8. Een verklaring voor recht dat de overige gemeenschappelijke bezittingen van partijen bij een verdeling tussen partijen als waarde dient te worden aangehouden:
[adres1] 67.350
[adres2] naast 2 C2485 200.000
[adres2] naast 8a C2962 60.000
[adres2] tussen 8b en 8c C3422 0
[adres3] C3356 0
[adres4] voor 8 en 10 C2957 50.000
9. Aan de verschenen procespartijen bij arrest een termijn van twee weken te geven waarbinnen zij aan het hof een voorkeur ter zake de toedeling van alle resterende onroerende zaken, die niet toebehoren aan [naam2] Vastgoed BV en de 100% aandelen in [naam2] Vastgoed BV moeten kenbaar maken, en wel in dier voege:
dat zij moeten aangeven wat hun eerste, tweede enzovoort keuze is ter zake de onroerende zaken (niet eigendom van de BV) en de 100% aandelen in [naam2] Vastgoed BV én wat zij uitdrukkelijk niet toebedeeld wensen te krijgen, welke voorkeur zij pas aan de anderen kenbaar hoeven te maken zodra op de zogenaamde digitale rol is verwerkt dat de binnenkomst van de akte betreffende de keuze van de anderen is aangetekend,
waarnaar vervolgens het hof het lot laat beslissen indien meer dan één van partijen ter zake een bepaalde onroerende zaak of ter zake de aandelen dezelfde volgorde heeft aangegeven;
de onroerende zaken en/of aandelen welke geen der verschenen partijen toebedeeld wenst te krijgen toe te delen aan [geïntimeerde2] ,
verder te bepalen dat indien een deelgenoot in het kader van deze verdeling (en rekening houdende met de toedelingen aan [geïntimeerde2] en [geïntimeerde1] hiervoor sub 6 verwoord en de subsidiaire verrekeningen sub 4 en 5), is overbedeeld hij of zij gehouden is bij de notariële toedeling de overbedelingsvergoeding aan de overige deelgenoten uit te keren.

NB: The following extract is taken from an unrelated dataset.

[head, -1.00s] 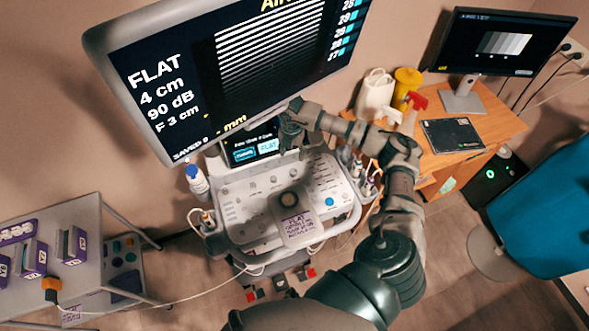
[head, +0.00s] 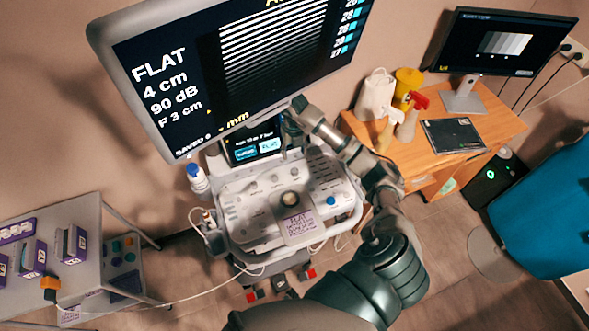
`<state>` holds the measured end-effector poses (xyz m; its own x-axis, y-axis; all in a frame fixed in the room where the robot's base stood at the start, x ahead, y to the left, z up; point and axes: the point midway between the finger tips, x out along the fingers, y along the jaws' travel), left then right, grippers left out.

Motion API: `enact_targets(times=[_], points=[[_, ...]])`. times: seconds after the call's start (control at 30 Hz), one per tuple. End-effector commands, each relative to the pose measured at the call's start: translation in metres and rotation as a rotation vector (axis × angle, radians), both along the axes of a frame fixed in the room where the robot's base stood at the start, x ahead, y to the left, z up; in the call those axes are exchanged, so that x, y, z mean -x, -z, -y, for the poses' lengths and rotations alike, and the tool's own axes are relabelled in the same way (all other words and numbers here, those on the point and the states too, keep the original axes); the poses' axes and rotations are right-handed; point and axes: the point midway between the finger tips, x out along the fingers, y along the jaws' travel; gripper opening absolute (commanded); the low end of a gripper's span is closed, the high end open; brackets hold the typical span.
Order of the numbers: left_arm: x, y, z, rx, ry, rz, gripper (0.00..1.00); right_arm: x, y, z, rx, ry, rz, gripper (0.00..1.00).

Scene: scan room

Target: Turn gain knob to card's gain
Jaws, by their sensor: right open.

10. Aan partijen op te leggen, op straffe van een dwangsom van € 5.000 per dag ten gunste van de overige deelgenoten, indien een van de deelgenoten binnen twee weken na betekening van het te dezen te wijzen arrest in onderling overleg niet meewerkt aan een via Microsoft Teams uit te roepen vergadering van aandeelhouders inzake Schildersbedrijf [naam1] BV, waarbij zij de beslissing nemen tot liquidatie van de vennootschap en [geïntimeerde1] aanwijzen als bewaarder van de administratie.”